How to determine if self managed superfund is better than current superfund (PLUM)?

Hi All,

I am in the process of making a decision on whether to keep my current superfund (PLUM) or move to my own self managed superfund. So far I have printed out my financial statement of fees charged and balance in my super. How can I calculate if it is worth doing in the long run? This fund will be also be combined with my partner who is in a fund of her own. Any resources would be great. I would like to do these calculations first before seeking assistance from a qualified financial advisor.

Thanks.

Comments

  • ..How can I calculate if it is worth doing in the long run?
    Simple, it is all about maximum net return for you… plenty of super fund comparison and info sites on the net.
    Beware of the usual… entry & exit fees, management fees and any other sticky finger trickery.

    ..assistance from a qualified financial advisor
    Danger.. Most of these are focused on investments that deliver them the most commission. There are some good impartial ones around but they are very hard to find. I know of one guy paying a f/a $8k a year to manage his super and his returns are lower than any public super fund by a big margin.

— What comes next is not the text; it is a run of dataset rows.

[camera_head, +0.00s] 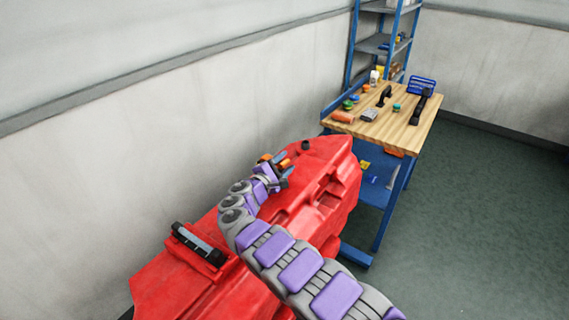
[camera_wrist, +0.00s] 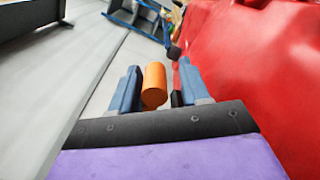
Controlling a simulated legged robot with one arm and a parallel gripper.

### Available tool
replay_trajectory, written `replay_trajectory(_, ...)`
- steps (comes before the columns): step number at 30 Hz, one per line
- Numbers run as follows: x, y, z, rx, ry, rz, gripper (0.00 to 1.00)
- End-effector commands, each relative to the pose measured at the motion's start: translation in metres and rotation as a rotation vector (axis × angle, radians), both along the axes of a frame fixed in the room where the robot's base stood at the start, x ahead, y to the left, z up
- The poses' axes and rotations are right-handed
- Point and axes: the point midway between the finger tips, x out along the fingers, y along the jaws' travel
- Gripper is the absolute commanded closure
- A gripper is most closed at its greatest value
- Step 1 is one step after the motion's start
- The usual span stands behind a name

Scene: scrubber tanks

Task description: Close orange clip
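The orange clip (camera_wrist: 154,84) shows as a short orange cylinder between my gripper's two blue-grey fingers in the wrist view. It is close to the left finger, and a gap separates it from the right finger. My gripper (camera_wrist: 157,85) is open around it; I cannot tell whether a finger touches it. A small black part (camera_wrist: 176,98) sits beside the right finger. In the head view, my gripper (camera_head: 274,167) is at the wall-side edge of the red scrubber tank (camera_head: 335,160), and a small orange piece (camera_head: 285,163) shows at its fingers. The clip's mount is hidden.
The red tank body (camera_wrist: 245,60) rises close on the right in the wrist view. A pale wall (camera_head: 150,140) runs along the left. A blue workbench with a wooden top (camera_head: 405,125) holding tools stands beyond the tank. Open green floor (camera_head: 480,220) lies right.

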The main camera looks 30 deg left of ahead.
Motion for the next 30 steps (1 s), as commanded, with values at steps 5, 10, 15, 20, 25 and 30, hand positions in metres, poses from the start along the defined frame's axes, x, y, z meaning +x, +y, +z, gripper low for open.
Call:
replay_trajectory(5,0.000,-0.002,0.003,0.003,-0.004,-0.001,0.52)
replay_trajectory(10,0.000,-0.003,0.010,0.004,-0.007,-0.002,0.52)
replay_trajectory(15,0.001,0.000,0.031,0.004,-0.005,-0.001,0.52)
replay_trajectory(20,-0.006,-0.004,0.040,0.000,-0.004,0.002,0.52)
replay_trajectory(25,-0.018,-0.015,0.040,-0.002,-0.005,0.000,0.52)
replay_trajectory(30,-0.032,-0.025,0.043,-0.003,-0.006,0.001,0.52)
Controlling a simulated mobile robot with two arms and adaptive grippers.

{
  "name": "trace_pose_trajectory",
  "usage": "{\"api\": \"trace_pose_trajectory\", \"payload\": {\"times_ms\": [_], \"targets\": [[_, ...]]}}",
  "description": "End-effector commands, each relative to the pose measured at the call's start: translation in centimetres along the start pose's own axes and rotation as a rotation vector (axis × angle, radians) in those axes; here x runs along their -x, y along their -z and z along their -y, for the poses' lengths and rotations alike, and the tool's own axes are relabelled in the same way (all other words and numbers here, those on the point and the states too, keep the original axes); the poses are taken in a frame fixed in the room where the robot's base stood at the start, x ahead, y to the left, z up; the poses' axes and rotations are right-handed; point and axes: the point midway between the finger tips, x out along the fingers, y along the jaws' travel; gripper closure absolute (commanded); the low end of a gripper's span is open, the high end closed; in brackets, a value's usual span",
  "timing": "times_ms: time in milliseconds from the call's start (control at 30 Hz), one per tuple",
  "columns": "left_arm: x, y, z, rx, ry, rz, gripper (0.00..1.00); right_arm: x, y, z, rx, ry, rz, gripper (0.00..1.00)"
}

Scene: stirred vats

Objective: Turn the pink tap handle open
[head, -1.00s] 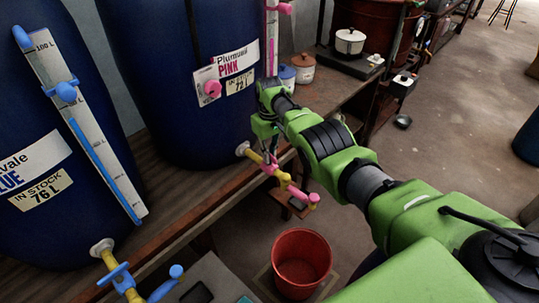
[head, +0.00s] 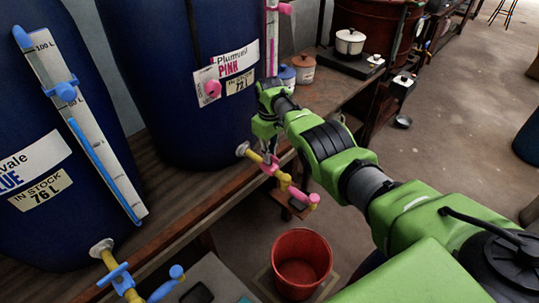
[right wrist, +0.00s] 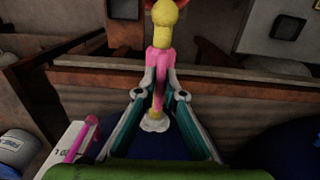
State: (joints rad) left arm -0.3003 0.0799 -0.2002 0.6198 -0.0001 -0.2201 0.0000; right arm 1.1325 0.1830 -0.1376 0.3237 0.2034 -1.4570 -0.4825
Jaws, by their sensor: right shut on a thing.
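The pink tap handle (head: 269,168) sits on the yellow tap pipe (head: 252,155) of the blue vat labelled PINK (head: 190,120). My right gripper (head: 267,152) is at the handle from above, its fingers partly hidden by its own body in the head view. In the right wrist view, the two fingertips of my right gripper (right wrist: 160,94) stand on either side of the pink handle (right wrist: 159,80), shut on it. The tap's spout ends in a pink tip (head: 313,198). My left gripper is not in view.
A red bucket (head: 302,262) stands on the floor below the spout. The wooden bench edge (head: 190,222) runs beside the tap. At lower left is a second tap with a blue handle (head: 115,275). Open floor (head: 450,120) lies to the right.

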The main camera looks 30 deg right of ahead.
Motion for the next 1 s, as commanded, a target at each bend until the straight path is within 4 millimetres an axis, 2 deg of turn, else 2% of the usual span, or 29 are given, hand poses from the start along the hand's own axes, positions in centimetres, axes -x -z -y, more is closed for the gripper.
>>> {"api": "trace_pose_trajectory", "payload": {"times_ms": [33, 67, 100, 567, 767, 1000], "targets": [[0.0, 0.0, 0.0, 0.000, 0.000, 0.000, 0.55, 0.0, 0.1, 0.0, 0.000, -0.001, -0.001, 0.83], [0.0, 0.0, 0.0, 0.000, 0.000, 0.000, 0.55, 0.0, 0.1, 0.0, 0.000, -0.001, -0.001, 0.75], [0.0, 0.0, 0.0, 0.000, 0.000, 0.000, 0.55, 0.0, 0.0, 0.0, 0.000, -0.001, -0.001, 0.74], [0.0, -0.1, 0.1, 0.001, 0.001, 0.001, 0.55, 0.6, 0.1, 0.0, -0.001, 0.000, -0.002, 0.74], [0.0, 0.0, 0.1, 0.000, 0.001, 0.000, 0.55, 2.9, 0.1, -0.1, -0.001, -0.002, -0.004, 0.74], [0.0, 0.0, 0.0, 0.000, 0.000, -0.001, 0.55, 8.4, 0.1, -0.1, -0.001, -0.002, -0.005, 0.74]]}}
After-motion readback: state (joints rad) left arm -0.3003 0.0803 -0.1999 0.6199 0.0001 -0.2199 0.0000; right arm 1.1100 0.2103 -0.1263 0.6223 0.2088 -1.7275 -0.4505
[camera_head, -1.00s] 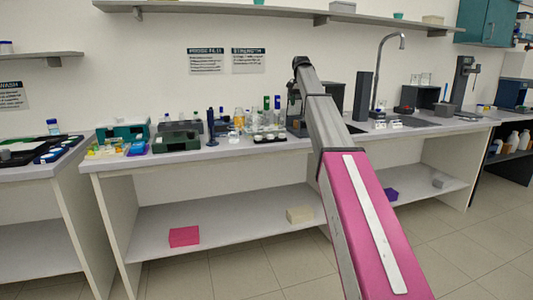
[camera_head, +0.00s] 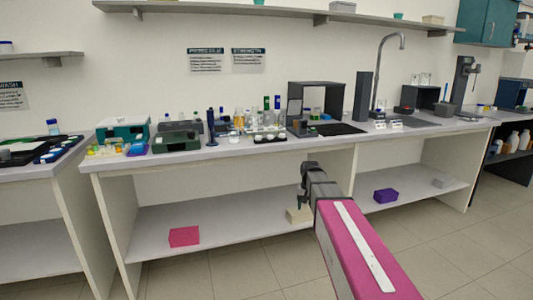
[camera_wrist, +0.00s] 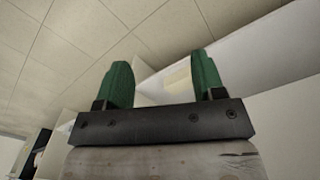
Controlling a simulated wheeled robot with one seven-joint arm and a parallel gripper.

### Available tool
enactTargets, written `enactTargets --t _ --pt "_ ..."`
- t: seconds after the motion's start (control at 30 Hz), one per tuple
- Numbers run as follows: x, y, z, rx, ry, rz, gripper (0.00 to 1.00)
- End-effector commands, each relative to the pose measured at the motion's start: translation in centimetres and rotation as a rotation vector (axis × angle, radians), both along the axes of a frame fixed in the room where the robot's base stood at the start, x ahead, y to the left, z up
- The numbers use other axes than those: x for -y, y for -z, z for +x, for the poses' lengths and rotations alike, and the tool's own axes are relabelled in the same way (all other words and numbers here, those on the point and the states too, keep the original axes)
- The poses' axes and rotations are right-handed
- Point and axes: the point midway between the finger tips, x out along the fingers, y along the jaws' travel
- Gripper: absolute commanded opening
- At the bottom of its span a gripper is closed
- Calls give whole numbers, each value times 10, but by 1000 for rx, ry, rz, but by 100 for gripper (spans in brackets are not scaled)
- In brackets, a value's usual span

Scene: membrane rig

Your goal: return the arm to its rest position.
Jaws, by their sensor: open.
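My gripper shows in the wrist view (camera_wrist: 163,85) with its two green fingers apart and nothing between them. In the head view my arm reaches forward from the bottom right, its magenta link leading to a dark wrist, with the end of the arm (camera_head: 305,198) low in front of the bench, below the worktop. The gripper's fingers are too small to make out there. The end of the arm partly covers a beige box (camera_head: 297,215) on the lower shelf.
The worktop (camera_head: 225,152) holds bottles, cases, a dark open-fronted box (camera_head: 323,97) and a sink. A pink box (camera_head: 184,236) and a purple box (camera_head: 385,195) sit on the lower shelf (camera_head: 140,225). The tiled floor (camera_head: 450,250) in front is clear.

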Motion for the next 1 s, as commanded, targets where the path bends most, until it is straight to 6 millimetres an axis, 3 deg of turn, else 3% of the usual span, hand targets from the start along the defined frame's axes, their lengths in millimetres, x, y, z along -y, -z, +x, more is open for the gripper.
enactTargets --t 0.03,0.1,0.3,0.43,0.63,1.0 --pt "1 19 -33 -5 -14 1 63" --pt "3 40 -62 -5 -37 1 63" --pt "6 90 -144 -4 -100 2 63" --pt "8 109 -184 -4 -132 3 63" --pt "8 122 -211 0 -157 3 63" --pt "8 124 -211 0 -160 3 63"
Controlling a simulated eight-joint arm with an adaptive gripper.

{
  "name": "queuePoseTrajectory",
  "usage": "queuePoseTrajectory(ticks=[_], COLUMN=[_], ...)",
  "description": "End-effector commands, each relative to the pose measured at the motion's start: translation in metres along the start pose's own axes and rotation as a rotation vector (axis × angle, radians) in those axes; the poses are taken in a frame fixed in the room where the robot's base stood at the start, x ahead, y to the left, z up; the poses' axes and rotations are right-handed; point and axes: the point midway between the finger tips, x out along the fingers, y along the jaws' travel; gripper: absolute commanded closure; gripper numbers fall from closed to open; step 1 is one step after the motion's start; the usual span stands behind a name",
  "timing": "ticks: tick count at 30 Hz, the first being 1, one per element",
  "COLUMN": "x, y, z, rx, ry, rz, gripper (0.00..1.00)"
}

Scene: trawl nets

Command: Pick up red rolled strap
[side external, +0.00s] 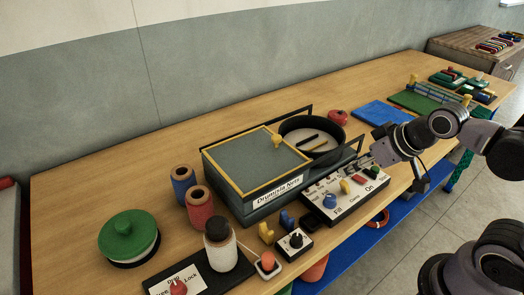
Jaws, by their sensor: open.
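A small round red item (338,117), which looks like the red rolled strap, lies on the wooden table behind the round black pan. It is small in this view, so its coil cannot be made out.
A grey box (258,165) with yellow trim and the round black pan (318,150) stand mid-table. The control panel (345,196) lies in front. Blue and red spools and a green-lidded pot (127,237) stand left. A blue mat (380,113) lies right of the red item.

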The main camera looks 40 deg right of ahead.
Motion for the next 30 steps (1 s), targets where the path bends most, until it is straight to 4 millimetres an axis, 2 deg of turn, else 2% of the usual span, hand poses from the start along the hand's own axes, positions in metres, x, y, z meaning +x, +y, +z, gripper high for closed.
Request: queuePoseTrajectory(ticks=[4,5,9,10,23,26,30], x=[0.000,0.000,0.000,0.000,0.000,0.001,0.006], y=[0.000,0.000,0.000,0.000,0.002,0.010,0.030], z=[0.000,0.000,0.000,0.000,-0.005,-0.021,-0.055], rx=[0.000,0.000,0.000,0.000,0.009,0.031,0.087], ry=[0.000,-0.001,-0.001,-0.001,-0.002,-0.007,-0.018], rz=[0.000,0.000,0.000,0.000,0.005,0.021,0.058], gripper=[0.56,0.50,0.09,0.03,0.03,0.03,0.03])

  • Why would you want an SMSF?
    There are fairly low fee funds that allow a large range of investments including direct equities.
    I share the 'danger' warning on financial advisors. Basically, an unscrupulous one might hear your question and end up costing you a lot in fees and commissions (some of which might be invisible to you).
    For the record, I have a SMSF and I intend to invest in a commercial property in the next few years, but based on my experience having run it for a few years, it is more trouble than it is worth unless you want the unusual investment. I have found my fees are lower, but I do need to be more on top of things.

    • Thanks for your reply, how many hours per week would you spend on average looking after it?
      What are your total annual fees like?

      • Weekly, less than one. Probably it adds up to a couple of days per annum. But there is a constant stream of paper to deal with. Takes a while to work out a system to capture it all properly, and there is the admin of holding additional bank accounts, brokerage accounts, dividend payments etc. It is as if you are dealing with the financial records of a second person.
        Annual fees for service, tax return and audit are sub-$1000, plus bank fees, brokerage, ATO etc.